## AVAILABLE DATA:

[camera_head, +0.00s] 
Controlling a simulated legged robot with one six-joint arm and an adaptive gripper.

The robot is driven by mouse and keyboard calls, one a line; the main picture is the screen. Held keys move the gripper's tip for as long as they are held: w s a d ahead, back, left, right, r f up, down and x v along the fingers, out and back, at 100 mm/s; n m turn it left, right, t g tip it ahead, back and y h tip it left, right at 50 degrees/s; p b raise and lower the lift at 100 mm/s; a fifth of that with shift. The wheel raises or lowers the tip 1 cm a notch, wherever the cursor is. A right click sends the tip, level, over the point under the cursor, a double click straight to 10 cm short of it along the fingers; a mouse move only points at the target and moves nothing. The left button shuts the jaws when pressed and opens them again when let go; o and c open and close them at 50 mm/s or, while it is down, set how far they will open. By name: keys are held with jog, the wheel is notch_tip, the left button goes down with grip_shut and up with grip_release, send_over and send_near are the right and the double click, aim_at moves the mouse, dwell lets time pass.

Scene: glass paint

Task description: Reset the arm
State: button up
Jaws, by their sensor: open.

## TASK TO CARRY OUT:
Give back exactly the lines that run from the line with "Scene: glass paint" through the close of the material, counting both ends, and nothing more.

## SOLVED EXERCISE:
Scene: glass paint

Task description: Reset the arm
State: button up
Jaws, by their sensor: open.

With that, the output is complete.